L’ensemble est autant indigent que ses prétentions disparates sont balourdes.
Dès le départ Jean-Jacques Annaud démontre tout le problème qu’il y a à traiter d’un événement à peine survenu : on n’a pas de recul, on ne sait pas trop encore quoi en dire, on est tenté de surfer sur l’émotion suscitée par la catastrophe…
Bref, faute d’une véritable lucidité on tire sur les cordes les plus faciles et les plus grossières.


Ainsi frôle-t-on assez régulièrement l’indigent World Trade Center d’Oliver Stone : entre amorce mièvre où on présente le temps béni où tout le monde était heureux avant que la catastrophe ne survienne puis le désespoir face au chaos qui brusquement s’impose à nous, Jean-Jacques Annaud multiplie les moments ridicules.


…Le pompon était décroché avec cette histoire de gamine qui veut faire brûler son cierge et qui « sauve » finalement Notre-Dame…

…Mais à ce jeu-là, les champs religieux entonnés par tout une foule pour appeler le seigneur afin qu’il préserve la bâtisse se posent aussi bien là.


D’ailleurs, un peu comme le film de Stone, Notre-Dame brûle n’est jamais autant malaisant que lorsqu’il se risque à jouer des références religieuses.

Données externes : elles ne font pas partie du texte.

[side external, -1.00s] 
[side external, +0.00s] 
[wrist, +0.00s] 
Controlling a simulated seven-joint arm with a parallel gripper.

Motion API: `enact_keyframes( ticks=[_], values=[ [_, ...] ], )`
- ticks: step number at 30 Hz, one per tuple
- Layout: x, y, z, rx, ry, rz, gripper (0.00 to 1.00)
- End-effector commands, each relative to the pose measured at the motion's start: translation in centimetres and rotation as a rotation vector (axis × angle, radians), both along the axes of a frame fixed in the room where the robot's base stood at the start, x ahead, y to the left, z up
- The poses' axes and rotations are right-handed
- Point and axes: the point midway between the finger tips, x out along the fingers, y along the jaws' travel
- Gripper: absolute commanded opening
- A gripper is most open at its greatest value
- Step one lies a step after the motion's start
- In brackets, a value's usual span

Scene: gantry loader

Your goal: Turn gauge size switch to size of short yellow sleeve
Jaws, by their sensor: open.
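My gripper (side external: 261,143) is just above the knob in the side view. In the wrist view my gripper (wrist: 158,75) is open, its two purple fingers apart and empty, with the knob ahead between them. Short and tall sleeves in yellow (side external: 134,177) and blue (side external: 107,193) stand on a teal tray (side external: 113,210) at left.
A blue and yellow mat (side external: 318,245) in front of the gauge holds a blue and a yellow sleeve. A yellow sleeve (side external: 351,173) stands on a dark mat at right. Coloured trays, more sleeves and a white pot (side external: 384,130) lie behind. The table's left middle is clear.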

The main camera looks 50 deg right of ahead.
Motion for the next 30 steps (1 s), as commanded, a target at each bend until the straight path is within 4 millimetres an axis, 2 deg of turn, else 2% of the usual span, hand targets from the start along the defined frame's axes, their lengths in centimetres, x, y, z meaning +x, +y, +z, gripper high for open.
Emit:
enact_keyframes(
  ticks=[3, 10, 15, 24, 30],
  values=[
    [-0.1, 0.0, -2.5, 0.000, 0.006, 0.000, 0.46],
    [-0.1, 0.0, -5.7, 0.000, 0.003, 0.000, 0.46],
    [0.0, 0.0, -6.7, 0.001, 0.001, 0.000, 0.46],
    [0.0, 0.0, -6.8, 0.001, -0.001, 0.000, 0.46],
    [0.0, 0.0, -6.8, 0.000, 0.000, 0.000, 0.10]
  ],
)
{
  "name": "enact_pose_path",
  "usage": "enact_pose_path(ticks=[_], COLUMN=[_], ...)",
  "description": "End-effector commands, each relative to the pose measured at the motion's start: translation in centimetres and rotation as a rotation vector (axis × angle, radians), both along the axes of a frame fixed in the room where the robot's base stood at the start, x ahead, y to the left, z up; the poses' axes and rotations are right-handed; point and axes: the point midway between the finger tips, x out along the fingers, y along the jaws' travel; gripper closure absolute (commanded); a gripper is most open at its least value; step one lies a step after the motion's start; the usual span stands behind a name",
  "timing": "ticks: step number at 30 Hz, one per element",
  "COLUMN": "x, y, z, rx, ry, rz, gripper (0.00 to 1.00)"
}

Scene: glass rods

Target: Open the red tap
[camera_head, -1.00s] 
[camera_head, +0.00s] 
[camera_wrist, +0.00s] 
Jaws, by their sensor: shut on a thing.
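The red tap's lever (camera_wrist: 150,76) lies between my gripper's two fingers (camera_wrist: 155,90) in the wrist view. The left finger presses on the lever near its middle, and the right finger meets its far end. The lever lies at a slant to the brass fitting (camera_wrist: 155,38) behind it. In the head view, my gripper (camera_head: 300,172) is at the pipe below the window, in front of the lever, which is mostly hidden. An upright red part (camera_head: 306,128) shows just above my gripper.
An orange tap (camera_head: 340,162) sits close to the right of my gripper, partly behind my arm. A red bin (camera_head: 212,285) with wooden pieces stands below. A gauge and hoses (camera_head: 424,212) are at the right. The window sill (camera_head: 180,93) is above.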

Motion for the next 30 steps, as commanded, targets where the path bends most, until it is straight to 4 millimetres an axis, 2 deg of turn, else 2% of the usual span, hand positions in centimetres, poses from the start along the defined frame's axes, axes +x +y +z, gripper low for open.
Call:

Et c’est franchement dommage que le film tombe aussi bas parce que tout n’est pas à jeter non plus dans ce long-métrage.


Parce qu’en effet, Jean-Jacques Annaud reste Jean-Jacques Annaud.
Il y a ici où là quelques (rares) plans sympas qui ont le mérite d’exister.


Je pense notamment à ce plan d’eau ruisselant sur les cloches. (Dommage d’ailleurs qu’Annaud en abuse.)
Même chose concernant les coulées de plomb ou bien encore les flammes tombant de l’oculus : des images qui font plutôt leur effet dans ce contexte catastrophique.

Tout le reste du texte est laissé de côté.